London Nights (OT: Unmade Beds) kann man auf den ersten Blick in die Sparte Indie-Teeniefilme stecken, die in den letzten Jahren die Kinos bevölkert haben- nur das ganze nicht auf die Highschool-Art, sondern ein bisschen europäischer.Der Film mit dem in Deutschland eher nichtssagenden Titel handelt von zwei einsamen Heranwachsenden um die 20, die aus ebenso klassischen Teeniefilmmotiven in die Metropole London gekommen sind: Vera aus Belgien versucht auf diese (etwas seltsame Art) über ihren Ex-Freund hinwegzukommen, Axl aus Spanien (oder war es nun doch Portugal?) sucht seinen leiblichen Vater. Beide verbindet die Tatsache, dass sie in einem abgewrackten besetzten Haus in London wohnen, zusammen mit gefühlten 100 anderen Jugendlichen, die wohl auch keine Lust oder Geld auf Zuhause/Couchsurfing/Hostel haben. Trotzdem sind alle hip gekleidet, mit blauen Vintage-Stiefeln, Adidas-Turnschuhen und Moleskine-Notebooks ausgerüstet, tagsüber schlafend (meist in fremden Betten, das erklärt zumindest den englischen Originaltitel), nachts in der Club- und Pubszene London unterwegs, wo sie ihr nicht vorhandenes Geld für Pints ausgeben.

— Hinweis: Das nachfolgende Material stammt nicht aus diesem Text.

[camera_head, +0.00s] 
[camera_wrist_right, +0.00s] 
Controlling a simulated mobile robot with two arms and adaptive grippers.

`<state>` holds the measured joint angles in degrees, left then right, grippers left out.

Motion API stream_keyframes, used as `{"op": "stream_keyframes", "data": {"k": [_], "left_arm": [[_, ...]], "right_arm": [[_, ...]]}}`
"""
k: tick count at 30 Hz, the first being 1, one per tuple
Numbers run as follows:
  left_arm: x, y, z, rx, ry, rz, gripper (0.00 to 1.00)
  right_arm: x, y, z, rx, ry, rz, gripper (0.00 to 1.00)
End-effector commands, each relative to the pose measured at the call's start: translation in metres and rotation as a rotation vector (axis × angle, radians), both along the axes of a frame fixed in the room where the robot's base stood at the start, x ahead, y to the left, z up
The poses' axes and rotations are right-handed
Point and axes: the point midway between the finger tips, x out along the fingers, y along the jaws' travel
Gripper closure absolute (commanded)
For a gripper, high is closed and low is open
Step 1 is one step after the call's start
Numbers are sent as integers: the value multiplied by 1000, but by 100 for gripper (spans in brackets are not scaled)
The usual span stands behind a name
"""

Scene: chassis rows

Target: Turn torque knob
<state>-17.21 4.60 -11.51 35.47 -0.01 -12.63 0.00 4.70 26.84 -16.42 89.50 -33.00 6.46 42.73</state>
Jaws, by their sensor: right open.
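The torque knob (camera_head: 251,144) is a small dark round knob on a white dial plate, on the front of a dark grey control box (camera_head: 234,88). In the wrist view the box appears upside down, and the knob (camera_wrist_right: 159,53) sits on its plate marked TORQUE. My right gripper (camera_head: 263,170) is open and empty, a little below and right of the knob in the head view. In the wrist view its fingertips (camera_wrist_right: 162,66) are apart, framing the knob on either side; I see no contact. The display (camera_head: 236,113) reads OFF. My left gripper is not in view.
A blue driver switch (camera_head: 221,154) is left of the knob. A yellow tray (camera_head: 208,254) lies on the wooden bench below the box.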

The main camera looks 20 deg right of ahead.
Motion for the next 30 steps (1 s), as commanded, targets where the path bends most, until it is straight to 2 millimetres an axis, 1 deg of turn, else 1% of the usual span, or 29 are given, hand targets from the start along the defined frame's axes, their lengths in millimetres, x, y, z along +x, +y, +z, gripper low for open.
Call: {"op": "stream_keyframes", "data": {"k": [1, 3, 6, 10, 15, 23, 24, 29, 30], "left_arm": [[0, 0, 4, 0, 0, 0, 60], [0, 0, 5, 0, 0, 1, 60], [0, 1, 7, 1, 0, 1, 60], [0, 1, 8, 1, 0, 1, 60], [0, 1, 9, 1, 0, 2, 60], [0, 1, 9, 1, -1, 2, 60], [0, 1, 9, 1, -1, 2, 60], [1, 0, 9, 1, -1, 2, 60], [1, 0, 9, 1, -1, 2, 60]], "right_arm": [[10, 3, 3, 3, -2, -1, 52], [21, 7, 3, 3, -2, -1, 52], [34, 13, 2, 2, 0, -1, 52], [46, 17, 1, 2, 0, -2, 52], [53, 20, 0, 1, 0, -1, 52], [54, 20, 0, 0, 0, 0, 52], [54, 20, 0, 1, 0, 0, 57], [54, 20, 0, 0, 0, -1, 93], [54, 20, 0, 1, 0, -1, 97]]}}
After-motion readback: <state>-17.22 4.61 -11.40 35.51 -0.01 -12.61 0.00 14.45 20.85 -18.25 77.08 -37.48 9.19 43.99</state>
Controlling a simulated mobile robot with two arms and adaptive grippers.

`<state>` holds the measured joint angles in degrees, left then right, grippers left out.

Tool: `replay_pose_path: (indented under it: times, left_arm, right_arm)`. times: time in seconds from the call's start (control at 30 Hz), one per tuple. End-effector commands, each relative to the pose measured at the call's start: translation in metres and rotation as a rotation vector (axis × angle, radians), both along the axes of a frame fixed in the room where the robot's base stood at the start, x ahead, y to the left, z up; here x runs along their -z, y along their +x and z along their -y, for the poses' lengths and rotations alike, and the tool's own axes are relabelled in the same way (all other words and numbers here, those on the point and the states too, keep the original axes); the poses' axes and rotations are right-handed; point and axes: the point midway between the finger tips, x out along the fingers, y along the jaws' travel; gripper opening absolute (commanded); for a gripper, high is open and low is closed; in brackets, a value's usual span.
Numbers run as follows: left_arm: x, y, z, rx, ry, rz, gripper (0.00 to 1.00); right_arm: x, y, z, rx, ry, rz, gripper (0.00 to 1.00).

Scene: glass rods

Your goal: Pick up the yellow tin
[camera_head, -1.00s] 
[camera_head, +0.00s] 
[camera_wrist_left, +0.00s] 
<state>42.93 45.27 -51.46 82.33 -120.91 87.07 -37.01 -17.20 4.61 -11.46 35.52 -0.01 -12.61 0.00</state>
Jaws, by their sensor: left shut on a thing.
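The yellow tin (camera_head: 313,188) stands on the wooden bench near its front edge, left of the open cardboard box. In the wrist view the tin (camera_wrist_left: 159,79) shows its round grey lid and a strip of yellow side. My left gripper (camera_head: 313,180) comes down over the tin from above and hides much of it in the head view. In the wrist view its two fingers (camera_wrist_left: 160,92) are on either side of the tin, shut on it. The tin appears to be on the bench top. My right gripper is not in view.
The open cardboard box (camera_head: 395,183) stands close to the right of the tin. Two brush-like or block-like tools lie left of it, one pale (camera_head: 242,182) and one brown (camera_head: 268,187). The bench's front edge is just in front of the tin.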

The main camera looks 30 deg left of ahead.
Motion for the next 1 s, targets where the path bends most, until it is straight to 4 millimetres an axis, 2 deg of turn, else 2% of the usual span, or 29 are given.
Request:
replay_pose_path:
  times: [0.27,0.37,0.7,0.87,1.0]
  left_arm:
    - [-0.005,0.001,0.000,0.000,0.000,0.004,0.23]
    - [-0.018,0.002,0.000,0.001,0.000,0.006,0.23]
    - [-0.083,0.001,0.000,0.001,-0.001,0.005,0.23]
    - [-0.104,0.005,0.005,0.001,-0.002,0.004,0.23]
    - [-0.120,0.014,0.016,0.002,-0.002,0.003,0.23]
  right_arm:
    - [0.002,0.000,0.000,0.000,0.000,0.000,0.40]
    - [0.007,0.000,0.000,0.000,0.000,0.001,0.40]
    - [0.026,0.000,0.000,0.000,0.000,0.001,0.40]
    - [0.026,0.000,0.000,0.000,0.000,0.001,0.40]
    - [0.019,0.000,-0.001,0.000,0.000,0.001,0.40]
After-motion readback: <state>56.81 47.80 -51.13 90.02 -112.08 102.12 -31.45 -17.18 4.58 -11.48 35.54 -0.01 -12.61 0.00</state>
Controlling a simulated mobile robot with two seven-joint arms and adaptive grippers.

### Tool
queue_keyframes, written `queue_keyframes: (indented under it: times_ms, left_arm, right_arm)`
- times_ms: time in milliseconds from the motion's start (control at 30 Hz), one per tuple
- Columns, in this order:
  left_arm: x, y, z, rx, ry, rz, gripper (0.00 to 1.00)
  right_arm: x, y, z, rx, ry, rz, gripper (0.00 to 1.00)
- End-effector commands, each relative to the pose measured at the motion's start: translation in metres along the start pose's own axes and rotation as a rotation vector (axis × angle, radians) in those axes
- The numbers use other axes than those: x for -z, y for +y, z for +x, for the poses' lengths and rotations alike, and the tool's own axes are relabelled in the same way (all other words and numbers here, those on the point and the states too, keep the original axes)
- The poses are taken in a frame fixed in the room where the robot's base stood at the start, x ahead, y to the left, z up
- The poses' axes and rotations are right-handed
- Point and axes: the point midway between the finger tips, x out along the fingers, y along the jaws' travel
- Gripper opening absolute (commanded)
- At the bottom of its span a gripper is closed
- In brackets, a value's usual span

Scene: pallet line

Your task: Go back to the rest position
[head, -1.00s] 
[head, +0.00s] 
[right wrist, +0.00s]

Zudem arbeitet Vera noch in einem kleinen Buchladen, wo sie geschickt Leute davon abhält, Bücher zu kaufen, die etwas mit Liebe zu tun haben.
Soweit, so gut, so einfach und absurd – Vera lernt den mysteriösen „Röntgen-Mann“ kennen, mit dem sie zwar ins Bett geht, aber trotzdem nicht mehr als diesen Spitznamen von ihm kennt. Axl hingegen nimmt Kontakt zu seinem Vater auf, hat aber nicht den Mumm, ihm zu sagen, wer wirklich er ist.
Der Film führt uns noch durch zahlreiche Kneipen, Hotelzimmer, zum Strand: Sie trifft sich mit dem anonymen Lover nach dem Motto „Du sagst wann, ich sage wo“ an den bevölkersten Stellen der Stadt. Axl dagegen läuft irgendwann heulend durch den Park und dann ist der Film auch zuende. Vera hat ihren Liebhaber wiedergefunden, Axl springt aus einem fliegenden Flugzeug (mit einem Fallschrim, versteht sich).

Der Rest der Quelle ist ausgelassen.